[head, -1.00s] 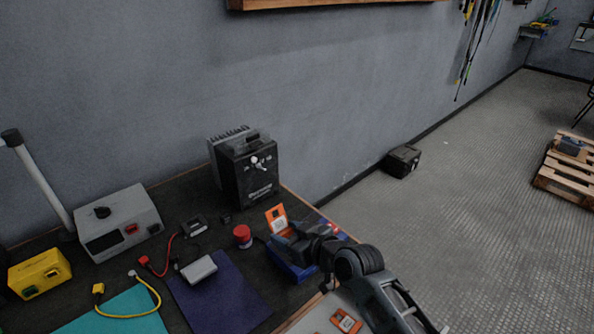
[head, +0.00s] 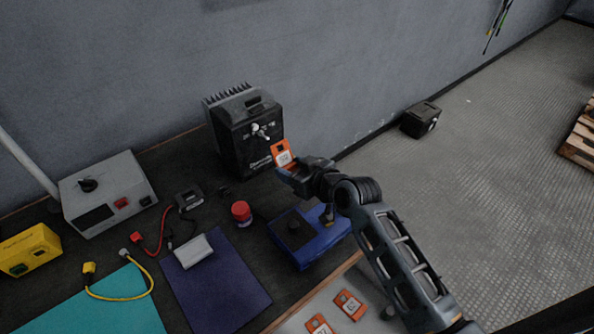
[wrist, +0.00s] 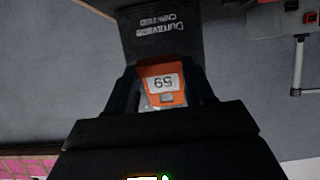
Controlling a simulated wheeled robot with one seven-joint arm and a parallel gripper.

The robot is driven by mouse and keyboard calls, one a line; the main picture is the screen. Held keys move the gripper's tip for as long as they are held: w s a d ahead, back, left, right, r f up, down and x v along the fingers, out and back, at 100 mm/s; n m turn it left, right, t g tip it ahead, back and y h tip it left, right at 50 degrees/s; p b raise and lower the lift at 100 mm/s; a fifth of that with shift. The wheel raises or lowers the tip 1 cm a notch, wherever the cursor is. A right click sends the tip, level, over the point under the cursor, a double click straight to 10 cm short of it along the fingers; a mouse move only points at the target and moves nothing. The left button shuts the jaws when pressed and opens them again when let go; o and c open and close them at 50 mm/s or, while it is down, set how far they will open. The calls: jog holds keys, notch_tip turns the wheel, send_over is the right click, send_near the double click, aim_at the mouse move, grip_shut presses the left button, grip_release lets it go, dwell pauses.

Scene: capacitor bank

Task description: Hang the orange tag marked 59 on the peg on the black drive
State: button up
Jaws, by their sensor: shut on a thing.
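My gripper (head: 289,172) is shut on the orange tag (head: 283,153), holding it upright in front of the right side of the black drive (head: 247,152). In the wrist view the tag (wrist: 162,82) sits between the fingers and its label reads 59, upside down. The black drive (wrist: 158,33) shows behind it there with its white lettering. The peg (head: 262,133) sticks out of the drive's upper front, a little left of and above the tag. The tag looks apart from the peg. The peg cannot be made out in the wrist view.
Two more orange tags (head: 349,304) lie on a light surface at the front. A blue box (head: 322,240) stands below my arm, with a red button (head: 241,211) to its left. A grey box (head: 107,193), yellow box (head: 29,250) and cables occupy the left.

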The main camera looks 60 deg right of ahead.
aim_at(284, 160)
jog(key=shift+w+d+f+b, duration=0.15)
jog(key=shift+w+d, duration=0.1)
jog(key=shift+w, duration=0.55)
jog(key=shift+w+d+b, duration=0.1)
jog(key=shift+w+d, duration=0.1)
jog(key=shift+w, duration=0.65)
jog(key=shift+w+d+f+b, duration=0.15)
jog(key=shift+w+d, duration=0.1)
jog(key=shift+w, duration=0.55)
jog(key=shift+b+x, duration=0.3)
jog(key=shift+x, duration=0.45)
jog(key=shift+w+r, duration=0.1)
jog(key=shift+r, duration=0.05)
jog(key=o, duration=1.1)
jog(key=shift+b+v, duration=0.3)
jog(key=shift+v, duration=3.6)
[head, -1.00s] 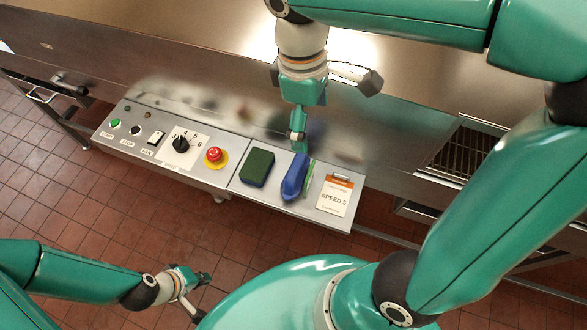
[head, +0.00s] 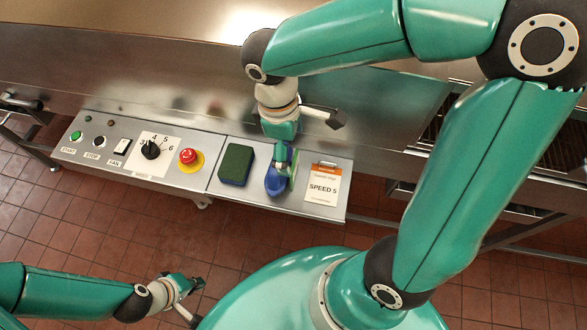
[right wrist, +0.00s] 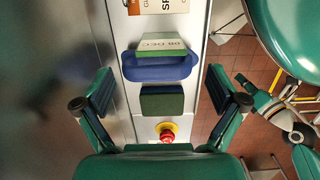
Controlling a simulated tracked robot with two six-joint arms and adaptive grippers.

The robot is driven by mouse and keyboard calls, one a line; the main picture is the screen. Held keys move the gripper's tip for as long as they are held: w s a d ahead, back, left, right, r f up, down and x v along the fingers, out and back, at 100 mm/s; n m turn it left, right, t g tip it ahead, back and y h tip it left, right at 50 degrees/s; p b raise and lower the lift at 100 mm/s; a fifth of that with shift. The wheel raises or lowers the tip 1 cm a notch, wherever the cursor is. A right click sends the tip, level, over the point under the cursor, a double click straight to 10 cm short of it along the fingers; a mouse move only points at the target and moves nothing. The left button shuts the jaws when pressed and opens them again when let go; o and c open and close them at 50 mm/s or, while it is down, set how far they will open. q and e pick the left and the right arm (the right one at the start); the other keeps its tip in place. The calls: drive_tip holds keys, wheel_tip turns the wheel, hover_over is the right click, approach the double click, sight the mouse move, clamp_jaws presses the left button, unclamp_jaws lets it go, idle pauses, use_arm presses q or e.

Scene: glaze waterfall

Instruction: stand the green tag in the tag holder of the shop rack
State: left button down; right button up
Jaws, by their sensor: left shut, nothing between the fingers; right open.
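The green tag (head: 293,170) stands on edge in a blue holder (head: 274,184) on the panel. In the right wrist view the tag (right wrist: 163,45), marked "08 DEC", leans at the long far side of the oval blue holder (right wrist: 150,73). My right gripper (head: 284,155) is over the holder. The right wrist view shows its fingers (right wrist: 160,80) open and wide apart, with nothing between them touched. My left gripper (head: 185,297) is shut and empty at the lower left, over the floor. The shop rack and its tag holder are not seen.
A green and blue sponge (head: 237,164) lies left of the holder. A "SPEED 5" card (head: 323,185) lies to its right. A red button (head: 188,157), a dial (head: 151,149) and small switches fill the panel's left. A metal machine wall (head: 180,85) stands behind.

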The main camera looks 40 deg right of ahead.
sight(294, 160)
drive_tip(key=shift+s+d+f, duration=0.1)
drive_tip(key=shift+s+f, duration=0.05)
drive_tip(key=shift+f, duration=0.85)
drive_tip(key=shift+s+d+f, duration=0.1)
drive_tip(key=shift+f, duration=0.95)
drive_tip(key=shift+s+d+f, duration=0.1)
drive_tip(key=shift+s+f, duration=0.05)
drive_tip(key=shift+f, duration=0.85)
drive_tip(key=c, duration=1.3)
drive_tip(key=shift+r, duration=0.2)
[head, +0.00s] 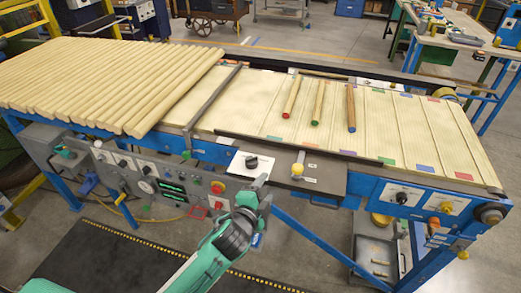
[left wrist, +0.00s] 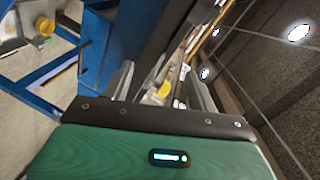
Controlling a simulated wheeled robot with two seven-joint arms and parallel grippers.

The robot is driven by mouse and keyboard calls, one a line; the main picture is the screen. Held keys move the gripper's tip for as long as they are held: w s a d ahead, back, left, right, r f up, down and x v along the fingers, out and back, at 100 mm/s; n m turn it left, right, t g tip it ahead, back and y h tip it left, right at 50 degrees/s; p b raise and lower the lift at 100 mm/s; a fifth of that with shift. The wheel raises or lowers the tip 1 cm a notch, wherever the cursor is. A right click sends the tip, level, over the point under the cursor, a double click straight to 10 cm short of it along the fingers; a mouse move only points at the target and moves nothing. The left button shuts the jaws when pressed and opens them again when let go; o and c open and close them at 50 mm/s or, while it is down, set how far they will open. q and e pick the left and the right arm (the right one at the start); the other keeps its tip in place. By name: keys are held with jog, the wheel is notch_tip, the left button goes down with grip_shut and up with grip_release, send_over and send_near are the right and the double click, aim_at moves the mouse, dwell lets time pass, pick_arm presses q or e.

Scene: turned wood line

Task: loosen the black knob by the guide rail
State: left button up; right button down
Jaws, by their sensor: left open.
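The black knob (head: 252,162) sits on a white plate (head: 238,165) at the front edge of the line, in the head view. The dark guide rail (head: 340,154) runs just behind it, along the front of the wooden bed. My left gripper (head: 259,182) is just in front of and below the knob, apart from it as far as I can tell. In the left wrist view its two fingers (left wrist: 160,90) stand apart with nothing held between them. I cannot make out the black knob in that view. My right gripper is not in view.
A yellow knob (head: 297,169) stands close to the right of the plate. A red button (head: 217,187) is on the control panel at lower left. Round wooden poles (head: 110,80) cover the left of the bed; three colour-tipped sticks (head: 319,102) lie farther right.

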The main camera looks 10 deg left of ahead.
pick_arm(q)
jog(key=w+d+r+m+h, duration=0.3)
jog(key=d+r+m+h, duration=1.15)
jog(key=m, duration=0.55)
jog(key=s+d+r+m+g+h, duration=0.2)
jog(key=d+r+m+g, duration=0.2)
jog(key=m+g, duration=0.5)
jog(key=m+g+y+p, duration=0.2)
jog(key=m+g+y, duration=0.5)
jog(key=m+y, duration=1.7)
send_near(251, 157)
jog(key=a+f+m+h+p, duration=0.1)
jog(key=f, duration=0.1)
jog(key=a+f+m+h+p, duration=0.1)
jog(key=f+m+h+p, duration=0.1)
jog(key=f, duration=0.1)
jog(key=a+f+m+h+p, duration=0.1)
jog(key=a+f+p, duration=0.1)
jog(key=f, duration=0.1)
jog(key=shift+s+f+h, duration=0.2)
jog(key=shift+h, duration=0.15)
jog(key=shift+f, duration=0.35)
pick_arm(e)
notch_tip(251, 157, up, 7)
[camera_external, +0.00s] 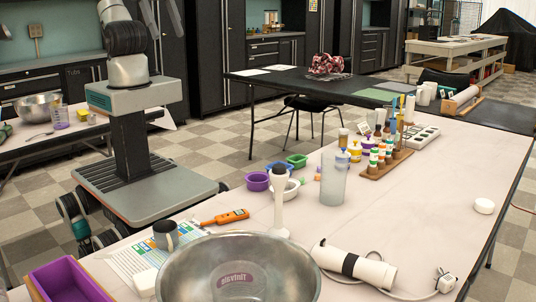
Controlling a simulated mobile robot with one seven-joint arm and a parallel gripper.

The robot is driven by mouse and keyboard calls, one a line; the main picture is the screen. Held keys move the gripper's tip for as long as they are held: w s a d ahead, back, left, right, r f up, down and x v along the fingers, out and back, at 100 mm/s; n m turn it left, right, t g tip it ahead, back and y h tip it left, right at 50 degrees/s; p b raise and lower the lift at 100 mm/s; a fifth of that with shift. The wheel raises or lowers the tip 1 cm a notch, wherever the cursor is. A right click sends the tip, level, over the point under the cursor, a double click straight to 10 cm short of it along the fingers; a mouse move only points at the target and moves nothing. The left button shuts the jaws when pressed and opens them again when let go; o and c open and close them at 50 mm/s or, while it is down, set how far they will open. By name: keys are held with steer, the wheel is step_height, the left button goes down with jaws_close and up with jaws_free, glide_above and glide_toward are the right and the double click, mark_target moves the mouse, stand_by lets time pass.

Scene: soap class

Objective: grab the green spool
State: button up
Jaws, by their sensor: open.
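I cannot pick out a green spool for certain. A small green round piece (297,160), which looks like a shallow cup, sits near the far left edge of the front table. Another green thing (5,131) is partly cut off at the left edge, on the table at the left. Both are too small to tell what they are. My arm rises from its column at the upper left and leaves the top of the picture. My gripper is not visible, so its place relative to the green things does not show.
A wooden rack (374,172) with several bottles is behind. The table's right middle is mostly clear.

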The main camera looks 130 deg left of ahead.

━━━━━━

Problem requirements. Copy exactly the lines from the first line of the records above through the line with "Controlling a simulated wheeled robot with one", both included, and nothing else. Pictures stay out.

Exercise result.
[head, -1.00s] 
[head, +0.00s] 
[wrist, +0.00s] 
Controlling a simulated wheeled robot with one seven-joint arm and a parallel gripper.

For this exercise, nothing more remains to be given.